If you continue to blame other people for “making” you feel guilty, they still have power over you, and you are saying that you will only feel good when they stop doing that. You are giving them control over your life. Stop blaming other people.
You do not owe guilt senders an explanation. Just tell what you have chosen. If you want to tell them why you made a certain decision to help them understand, this is okay. If you wish to get them to not make you feel bad or to resolve your guilt, you are playing into their guilt trap.

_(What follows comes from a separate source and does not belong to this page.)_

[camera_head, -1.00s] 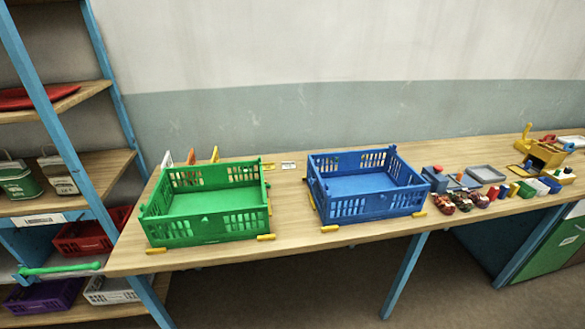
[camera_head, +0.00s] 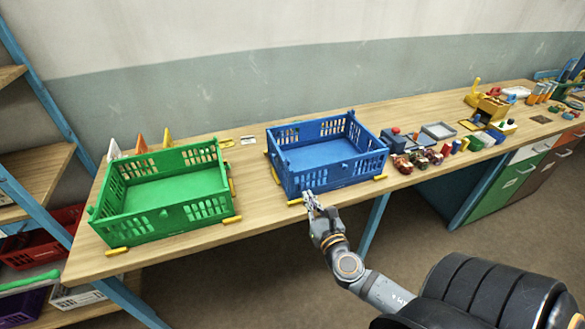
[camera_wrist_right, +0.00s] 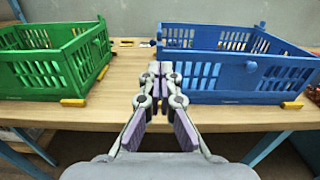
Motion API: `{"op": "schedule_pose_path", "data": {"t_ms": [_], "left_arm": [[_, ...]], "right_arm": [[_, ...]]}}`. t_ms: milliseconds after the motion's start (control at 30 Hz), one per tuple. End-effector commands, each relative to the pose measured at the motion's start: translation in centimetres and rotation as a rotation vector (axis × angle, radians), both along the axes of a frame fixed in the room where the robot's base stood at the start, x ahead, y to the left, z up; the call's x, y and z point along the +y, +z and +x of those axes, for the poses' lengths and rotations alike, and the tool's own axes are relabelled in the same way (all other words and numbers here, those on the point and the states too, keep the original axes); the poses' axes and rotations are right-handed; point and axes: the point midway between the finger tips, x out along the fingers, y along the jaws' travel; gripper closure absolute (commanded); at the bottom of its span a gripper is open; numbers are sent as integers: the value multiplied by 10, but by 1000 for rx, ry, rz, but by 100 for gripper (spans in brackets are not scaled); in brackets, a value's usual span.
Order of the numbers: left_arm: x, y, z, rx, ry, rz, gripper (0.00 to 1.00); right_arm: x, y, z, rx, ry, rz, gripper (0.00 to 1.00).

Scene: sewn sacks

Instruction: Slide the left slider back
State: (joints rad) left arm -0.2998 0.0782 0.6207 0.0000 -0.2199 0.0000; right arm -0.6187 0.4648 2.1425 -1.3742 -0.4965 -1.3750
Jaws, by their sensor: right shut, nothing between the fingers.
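No part is clearly recognisable as the left slider. A green slotted crate (camera_head: 166,222) stands on the left of the wooden table and also shows in the wrist view (camera_wrist_right: 45,75). A blue slotted crate (camera_head: 335,174) stands to its right and shows in the wrist view (camera_wrist_right: 230,97). Both look empty, with short yellow pieces at their lower corners. My right gripper (camera_head: 310,196) is shut and empty at the blue crate's front left corner. In the wrist view its fingertips (camera_wrist_right: 161,67) overlap the crate's left edge; contact cannot be told. My left gripper is not in view.
White, orange and yellow markers (camera_head: 141,142) stand behind the green crate. A bare strip of table (camera_head: 250,190) lies between the crates. Several small toys (camera_head: 418,158) and a grey tray (camera_head: 438,130) lie right of the blue crate. A blue-framed shelf (camera_head: 50,110) stands at left.

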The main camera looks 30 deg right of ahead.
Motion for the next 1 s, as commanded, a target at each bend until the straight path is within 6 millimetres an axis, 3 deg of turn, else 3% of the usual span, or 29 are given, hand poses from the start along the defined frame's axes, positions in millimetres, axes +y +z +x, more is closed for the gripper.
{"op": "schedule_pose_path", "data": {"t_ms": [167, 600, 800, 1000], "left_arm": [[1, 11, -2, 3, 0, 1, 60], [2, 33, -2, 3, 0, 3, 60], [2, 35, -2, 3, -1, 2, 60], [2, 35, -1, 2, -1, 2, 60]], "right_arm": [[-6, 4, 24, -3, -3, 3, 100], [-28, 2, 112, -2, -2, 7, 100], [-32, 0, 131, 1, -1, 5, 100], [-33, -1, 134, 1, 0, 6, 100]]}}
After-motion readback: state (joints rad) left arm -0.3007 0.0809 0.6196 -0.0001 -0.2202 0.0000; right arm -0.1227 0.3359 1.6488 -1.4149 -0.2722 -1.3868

Be assertive and interpret their messages as being about their feelings. “It sounds like you are angry that I chose to …” “It sounds like you are sad that I will not …” “I understand you are very unhappy about what I have decided to do. I’m sorry you feel that way.” “I realize this is disappointing to you. How can I help?” “It’s hard for you when I have other things to do, isn’t it?” The main principle is this: Empathize with the distress people are feeling, but make it clear that it is their distress.
love and limits are the only clear boundaries. If you react, you have lost your boundaries. “Like a city whose walls are broken down is a man without self-control” (Prov. 25:28). If other people have the power to get you to react, they are inside your walls, inside your boundaries. Stop reacting. Be proactive. Give empathy. “Sounds like life is hard right now. Tell me about it.” Sometimes people wh...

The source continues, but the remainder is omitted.